# Task:
Print the data that follows exactly.

------ Data segment

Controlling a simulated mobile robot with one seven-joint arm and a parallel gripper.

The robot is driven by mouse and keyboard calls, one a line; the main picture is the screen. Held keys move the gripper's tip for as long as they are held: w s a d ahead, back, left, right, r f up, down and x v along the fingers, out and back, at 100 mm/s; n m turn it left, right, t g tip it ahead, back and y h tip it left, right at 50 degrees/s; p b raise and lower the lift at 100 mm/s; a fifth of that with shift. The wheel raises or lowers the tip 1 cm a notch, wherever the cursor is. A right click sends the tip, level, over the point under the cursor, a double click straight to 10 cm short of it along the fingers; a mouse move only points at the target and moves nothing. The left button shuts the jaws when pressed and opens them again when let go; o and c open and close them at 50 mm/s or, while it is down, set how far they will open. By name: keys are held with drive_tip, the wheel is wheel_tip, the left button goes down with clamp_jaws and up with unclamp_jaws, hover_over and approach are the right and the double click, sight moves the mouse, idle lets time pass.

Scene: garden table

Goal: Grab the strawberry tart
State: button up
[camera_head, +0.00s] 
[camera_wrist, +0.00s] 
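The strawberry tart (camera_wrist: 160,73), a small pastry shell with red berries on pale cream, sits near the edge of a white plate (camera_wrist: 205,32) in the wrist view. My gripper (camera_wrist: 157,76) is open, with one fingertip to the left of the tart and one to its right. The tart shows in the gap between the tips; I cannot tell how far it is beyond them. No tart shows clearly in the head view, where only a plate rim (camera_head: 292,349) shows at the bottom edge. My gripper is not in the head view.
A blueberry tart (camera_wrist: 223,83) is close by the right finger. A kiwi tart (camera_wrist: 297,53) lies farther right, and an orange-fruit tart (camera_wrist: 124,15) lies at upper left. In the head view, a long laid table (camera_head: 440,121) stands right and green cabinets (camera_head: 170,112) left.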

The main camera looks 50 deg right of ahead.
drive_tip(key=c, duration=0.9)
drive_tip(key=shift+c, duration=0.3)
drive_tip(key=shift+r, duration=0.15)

------------

# Solution:
Controlling a simulated mobile robot with one seven-joint arm and a parallel gripper.

The robot is driven by mouse and keyboard calls, one a line; the main picture is the screen. Held keys move the gripper's tip for as long as they are held: w s a d ahead, back, left, right, r f up, down and x v along the fingers, out and back, at 100 mm/s; n m turn it left, right, t g tip it ahead, back and y h tip it left, right at 50 degrees/s; p b raise and lower the lift at 100 mm/s; a fifth of that with shift. The wheel raises or lowers the tip 1 cm a notch, wherever the cursor is. A right click sends the tip, level, over the point under the cursor, a double click straight to 10 cm short of it along the fingers; a mouse move only points at the target and moves nothing. The left button shuts the jaws when pressed and opens them again when let go; o and c open and close them at 50 mm/s or, while it is down, set how far they will open. By name: keys are held with drive_tip, the wheel is wheel_tip, the left button goes down with clamp_jaws and up with unclamp_jaws, hover_over and approach are the right and the double click, sight moves the mouse, idle lets time pass.

Scene: garden table

Goal: Grab the strawberry tart
State: button up
[camera_head, +0.00s] 
[camera_wrist, +0.00s] 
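The strawberry tart (camera_wrist: 160,73), a small pastry shell with red berries on pale cream, sits near the edge of a white plate (camera_wrist: 205,32) in the wrist view. My gripper (camera_wrist: 157,76) is open, with one fingertip to the left of the tart and one to its right. The tart shows in the gap between the tips; I cannot tell how far it is beyond them. No tart shows clearly in the head view, where only a plate rim (camera_head: 292,349) shows at the bottom edge. My gripper is not in the head view.
A blueberry tart (camera_wrist: 223,83) is close by the right finger. A kiwi tart (camera_wrist: 297,53) lies farther right, and an orange-fruit tart (camera_wrist: 124,15) lies at upper left. In the head view, a long laid table (camera_head: 440,121) stands right and green cabinets (camera_head: 170,112) left.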

The main camera looks 50 deg right of ahead.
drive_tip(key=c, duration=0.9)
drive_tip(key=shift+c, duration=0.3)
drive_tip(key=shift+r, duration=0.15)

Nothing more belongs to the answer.